### What you need to do:
Write the material out again in full, word for word. Do not include the pictures.

### Supplied information:
__________________________________________________

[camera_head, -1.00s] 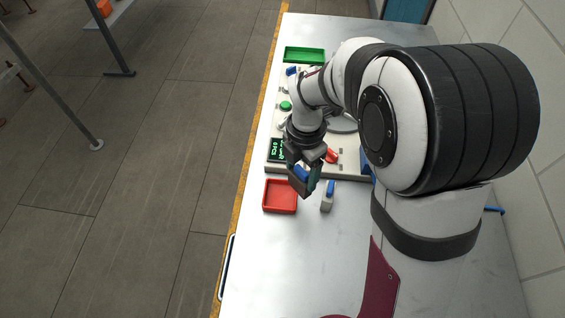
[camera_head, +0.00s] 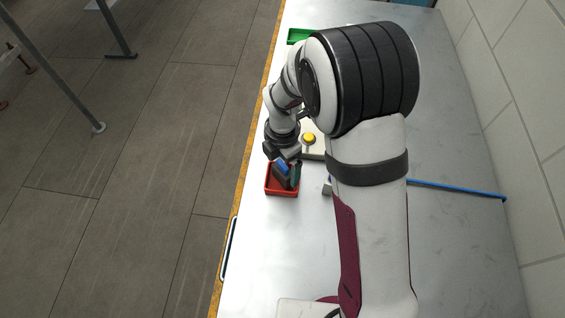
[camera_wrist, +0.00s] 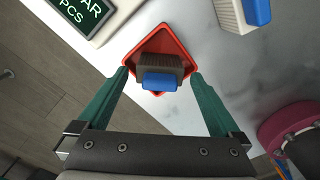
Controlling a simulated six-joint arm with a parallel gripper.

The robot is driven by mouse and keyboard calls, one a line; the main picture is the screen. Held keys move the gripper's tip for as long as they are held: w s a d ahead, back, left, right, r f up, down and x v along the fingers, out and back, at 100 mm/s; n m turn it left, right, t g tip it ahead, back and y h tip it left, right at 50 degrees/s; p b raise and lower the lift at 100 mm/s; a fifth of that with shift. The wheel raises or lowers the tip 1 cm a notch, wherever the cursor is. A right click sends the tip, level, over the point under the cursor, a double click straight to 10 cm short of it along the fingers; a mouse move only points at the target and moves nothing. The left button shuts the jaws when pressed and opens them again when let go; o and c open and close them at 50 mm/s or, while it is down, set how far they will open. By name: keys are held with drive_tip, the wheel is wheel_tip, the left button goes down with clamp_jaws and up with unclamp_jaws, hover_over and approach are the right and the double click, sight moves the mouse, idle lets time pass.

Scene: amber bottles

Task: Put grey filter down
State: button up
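The grey filter (camera_wrist: 160,66), a dark ribbed block with a blue top, is at the red tray (camera_wrist: 178,39) in the wrist view. I cannot tell whether it rests on the tray floor. My gripper (camera_wrist: 159,75) has its two green fingers spread, with a gap on each side of the filter. In the head view my gripper (camera_head: 288,175) is over the red tray (camera_head: 283,193), with the filter's blue part (camera_head: 281,167) between the fingers. My arm hides much of the bench behind it.
A paler block with a blue top (camera_wrist: 238,14) stands right of the tray. A green tray (camera_head: 298,36) is at the far end. The front bench is largely clear.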

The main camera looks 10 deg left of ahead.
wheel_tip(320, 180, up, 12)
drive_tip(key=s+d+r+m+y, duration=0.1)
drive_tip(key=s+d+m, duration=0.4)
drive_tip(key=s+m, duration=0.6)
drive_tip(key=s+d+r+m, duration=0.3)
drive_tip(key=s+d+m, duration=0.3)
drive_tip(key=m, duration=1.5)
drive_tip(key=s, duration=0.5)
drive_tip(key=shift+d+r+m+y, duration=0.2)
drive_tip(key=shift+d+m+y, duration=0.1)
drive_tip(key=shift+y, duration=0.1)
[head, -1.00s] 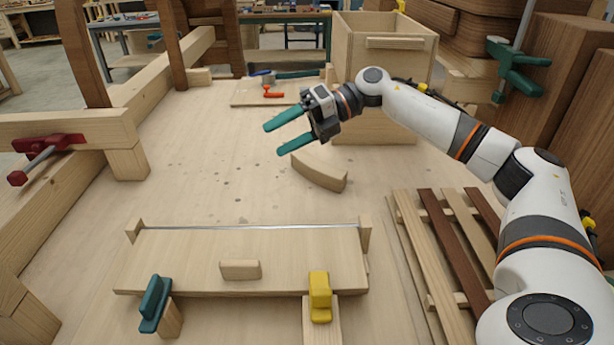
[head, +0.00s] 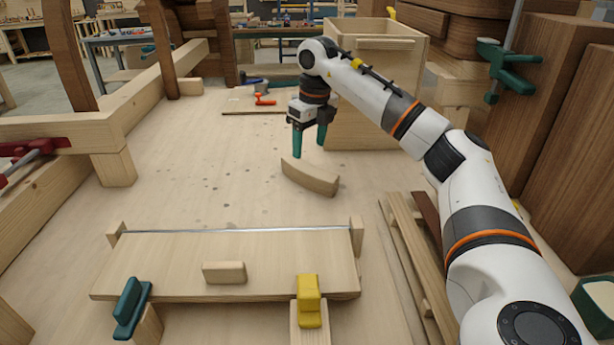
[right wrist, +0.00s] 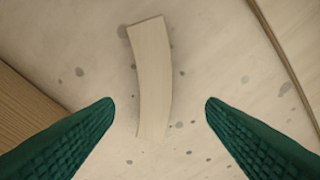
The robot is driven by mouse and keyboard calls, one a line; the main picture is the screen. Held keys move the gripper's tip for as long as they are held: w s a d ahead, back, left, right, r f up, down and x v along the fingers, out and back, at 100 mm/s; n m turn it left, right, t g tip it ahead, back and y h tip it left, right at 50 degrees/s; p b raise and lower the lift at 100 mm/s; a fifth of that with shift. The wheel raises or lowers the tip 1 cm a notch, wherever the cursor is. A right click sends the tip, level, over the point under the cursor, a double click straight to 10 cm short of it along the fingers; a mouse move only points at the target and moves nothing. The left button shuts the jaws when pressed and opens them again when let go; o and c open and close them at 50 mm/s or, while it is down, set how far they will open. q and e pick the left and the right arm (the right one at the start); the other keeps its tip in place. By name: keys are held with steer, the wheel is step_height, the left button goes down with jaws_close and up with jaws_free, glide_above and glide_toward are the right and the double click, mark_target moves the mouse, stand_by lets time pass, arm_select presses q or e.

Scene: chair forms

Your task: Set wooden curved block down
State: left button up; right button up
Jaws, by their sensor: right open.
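The wooden curved block (head: 310,178) lies on the pale bench top in the middle of the head view. My right gripper (head: 309,154) is just above and behind it, fingers pointing down, open and empty. In the right wrist view the curved block (right wrist: 152,75) lies on the bench beyond and between the two spread green fingertips (right wrist: 160,101), apart from both. My left gripper is not in view.
A wooden box (head: 375,90) stands right behind the gripper. A wide board (head: 280,270) with a small wooden block (head: 224,272), a yellow clamp (head: 309,300) and a green clamp (head: 130,305) lies in front. Slats (head: 420,260) lie at right. The bench left of the block is clear.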

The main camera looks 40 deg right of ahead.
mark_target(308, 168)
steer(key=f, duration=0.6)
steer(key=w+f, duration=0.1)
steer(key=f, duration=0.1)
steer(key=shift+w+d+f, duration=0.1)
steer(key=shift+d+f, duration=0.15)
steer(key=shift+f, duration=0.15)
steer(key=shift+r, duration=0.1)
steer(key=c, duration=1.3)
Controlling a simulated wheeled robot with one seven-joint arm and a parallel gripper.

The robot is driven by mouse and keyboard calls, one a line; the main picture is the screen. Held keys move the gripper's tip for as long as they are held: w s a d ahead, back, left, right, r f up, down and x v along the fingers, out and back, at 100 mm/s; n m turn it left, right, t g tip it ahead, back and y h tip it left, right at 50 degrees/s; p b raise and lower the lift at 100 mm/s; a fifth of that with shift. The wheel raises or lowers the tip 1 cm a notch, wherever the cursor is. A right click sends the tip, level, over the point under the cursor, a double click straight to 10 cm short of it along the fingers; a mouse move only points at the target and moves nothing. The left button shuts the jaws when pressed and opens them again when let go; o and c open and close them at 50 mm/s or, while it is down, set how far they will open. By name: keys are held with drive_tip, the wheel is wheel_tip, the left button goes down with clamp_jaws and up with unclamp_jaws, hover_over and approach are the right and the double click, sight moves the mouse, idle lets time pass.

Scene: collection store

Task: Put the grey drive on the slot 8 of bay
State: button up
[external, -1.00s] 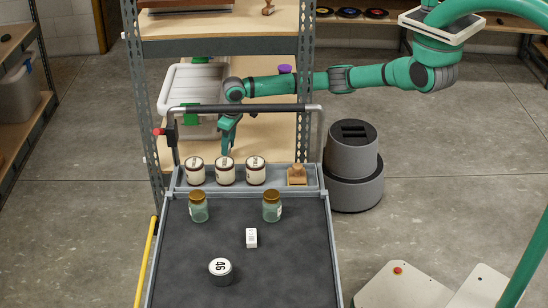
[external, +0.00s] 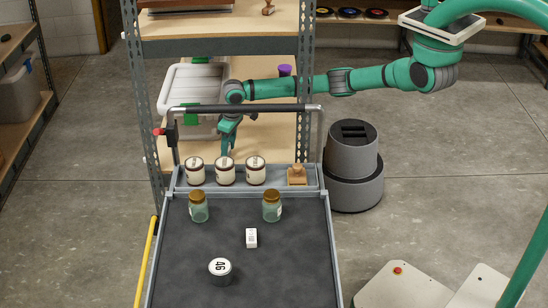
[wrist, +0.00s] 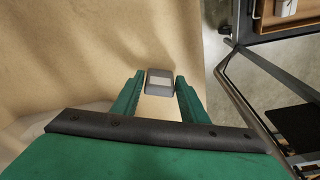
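The grey drive (wrist: 160,81) is a small block with a lighter label. It lies on the wooden shelf board (wrist: 85,55) in the wrist view. My gripper (wrist: 160,77) is open, with one finger on each side of the drive near the fingertips. I see gaps on both sides, so the fingers are not closed on it. In the external view my gripper (external: 227,146) points down over the lower shelf behind the cart, and I cannot make out the drive there. I cannot identify the bay or its slot 8 in either view.
The cart (external: 180,250) stands in front of the shelf, with a handle bar (external: 260,108) near my gripper.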

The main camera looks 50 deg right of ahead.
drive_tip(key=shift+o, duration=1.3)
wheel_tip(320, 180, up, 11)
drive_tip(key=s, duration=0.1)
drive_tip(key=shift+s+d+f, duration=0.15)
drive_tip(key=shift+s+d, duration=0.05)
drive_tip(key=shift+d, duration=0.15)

__________________________________________________

### The output:
[camera_head, -1.00s] 
[camera_head, +0.00s] 
[camera_wrist, +0.00s] 
Controlling a simulated six-joint arm with a parallel gripper.

The robot is driven by mouse and keyboard calls, one a line; the main picture is the screen. Held keys move the gripper's tip for as long as they are held: w s a d ahead, back, left, right, r f up, down and x v along the fingers, out and back, at 100 mm/s; n m turn it left, right, t g tip it ahead, back and y h tip it left, right at 50 degrees/s; p b raise and lower the lift at 100 mm/s; a fifth of that with shift. The wheel raises or lowers the tip 1 cm a notch, wherever the cursor is. A right click sends the tip, level, over the point under the cursor, a double click straight to 10 cm short of it along the fingers; a mouse move only points at the target and moves nothing. The left button shuts the jaws when pressed and opens them again when let go; o and c open and close them at 50 mm/s or, while it is down, set how far they will open. By name: keys are held with drive_tip, the wheel is wheel_tip, the left button goes down with clamp_jaws and up with unclamp_jaws, hover_over and approach are the right and the double click, sight moves the mouse, idle lets time pass.

Scene: amber bottles

Task: Put grey filter down
State: button up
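The grey filter (camera_wrist: 160,66), a dark ribbed block with a blue top, is at the red tray (camera_wrist: 178,39) in the wrist view. I cannot tell whether it rests on the tray floor. My gripper (camera_wrist: 159,75) has its two green fingers spread, with a gap on each side of the filter. In the head view my gripper (camera_head: 288,175) is over the red tray (camera_head: 283,193), with the filter's blue part (camera_head: 281,167) between the fingers. My arm hides much of the bench behind it.
A paler block with a blue top (camera_wrist: 238,14) stands right of the tray. A green tray (camera_head: 298,36) is at the far end. The front bench is largely clear.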

The main camera looks 10 deg left of ahead.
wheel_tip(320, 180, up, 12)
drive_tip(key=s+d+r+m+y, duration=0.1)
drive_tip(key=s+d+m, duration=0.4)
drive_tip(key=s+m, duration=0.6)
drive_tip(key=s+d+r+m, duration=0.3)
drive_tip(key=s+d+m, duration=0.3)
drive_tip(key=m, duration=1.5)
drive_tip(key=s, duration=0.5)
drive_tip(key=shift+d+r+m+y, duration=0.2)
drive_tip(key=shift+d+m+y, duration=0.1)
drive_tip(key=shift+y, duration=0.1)
[head, -1.00s] 
[head, +0.00s] 
[right wrist, +0.00s] 
The robot is driven by mouse and keyboard calls, one a line; the main picture is the screen. Held keys move the gripper's tip for as long as they are held: w s a d ahead, back, left, right, r f up, down and x v along the fingers, out and back, at 100 mm/s; n m turn it left, right, t g tip it ahead, back and y h tip it left, right at 50 degrees/s; p b raise and lower the lift at 100 mm/s; a fifth of that with shift. The wheel raises or lowers the tip 1 cm a notch, wherever the cursor is. A right click sends the tip, level, over the point under the cursor, a double click straight to 10 cm short of it along the fingers; a mouse move only points at the target and moves nothing. The left button shuts the jaws when pressed and opens them again when let go; o and c open and close them at 50 mm/s or, while it is down, set how far they will open. q and e pick the left and the right arm (the right one at the start); the other keeps its tip in place. By name: keys are held with steer, the wheel is step_height, the left button goes down with jaws_close and up with jaws_free, glide_above and glide_toward are the right and the double click, mark_target moves the mouse, stand_by lets time pass, arm_select presses q or e.

Scene: chair forms

Your task: Set wooden curved block down
State: left button up; right button up
Jaws, by their sensor: right open.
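The wooden curved block (head: 310,178) lies on the pale bench top in the middle of the head view. My right gripper (head: 309,154) is just above and behind it, fingers pointing down, open and empty. In the right wrist view the curved block (right wrist: 152,75) lies on the bench beyond and between the two spread green fingertips (right wrist: 160,101), apart from both. My left gripper is not in view.
A wooden box (head: 375,90) stands right behind the gripper. A wide board (head: 280,270) with a small wooden block (head: 224,272), a yellow clamp (head: 309,300) and a green clamp (head: 130,305) lies in front. Slats (head: 420,260) lie at right. The bench left of the block is clear.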

The main camera looks 40 deg right of ahead.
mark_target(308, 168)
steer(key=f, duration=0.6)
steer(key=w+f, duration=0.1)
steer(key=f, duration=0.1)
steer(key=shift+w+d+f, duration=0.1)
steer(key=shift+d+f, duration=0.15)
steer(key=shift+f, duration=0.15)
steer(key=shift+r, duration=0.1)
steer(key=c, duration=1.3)
Controlling a simulated wheeled robot with one seven-joint arm and a parallel gripper.

The robot is driven by mouse and keyboard calls, one a line; the main picture is the screen. Held keys move the gripper's tip for as long as they are held: w s a d ahead, back, left, right, r f up, down and x v along the fingers, out and back, at 100 mm/s; n m turn it left, right, t g tip it ahead, back and y h tip it left, right at 50 degrees/s; p b raise and lower the lift at 100 mm/s; a fifth of that with shift. The wheel raises or lowers the tip 1 cm a notch, wherever the cursor is. A right click sends the tip, level, over the point under the cursor, a double click straight to 10 cm short of it along the fingers; a mouse move only points at the target and moves nothing. The left button shuts the jaws when pressed and opens them again when let go; o and c open and close them at 50 mm/s or, while it is down, set how far they will open. By name: keys are held with drive_tip, the wheel is wheel_tip, the left button goes down with clamp_jaws and up with unclamp_jaws, hover_over and approach are the right and the double click, sight moves the mouse, idle lets time pass.

Scene: collection store

Task: Put the grey drive on the slot 8 of bay
State: button up
[external, -1.00s] 
[external, +0.00s] 
[wrist, +0.00s] 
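The grey drive (wrist: 160,81) is a small block with a lighter label. It lies on the wooden shelf board (wrist: 85,55) in the wrist view. My gripper (wrist: 160,77) is open, with one finger on each side of the drive near the fingertips. I see gaps on both sides, so the fingers are not closed on it. In the external view my gripper (external: 227,146) points down over the lower shelf behind the cart, and I cannot make out the drive there. I cannot identify the bay or its slot 8 in either view.
The cart (external: 180,250) stands in front of the shelf, with a handle bar (external: 260,108) near my gripper.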

The main camera looks 50 deg right of ahead.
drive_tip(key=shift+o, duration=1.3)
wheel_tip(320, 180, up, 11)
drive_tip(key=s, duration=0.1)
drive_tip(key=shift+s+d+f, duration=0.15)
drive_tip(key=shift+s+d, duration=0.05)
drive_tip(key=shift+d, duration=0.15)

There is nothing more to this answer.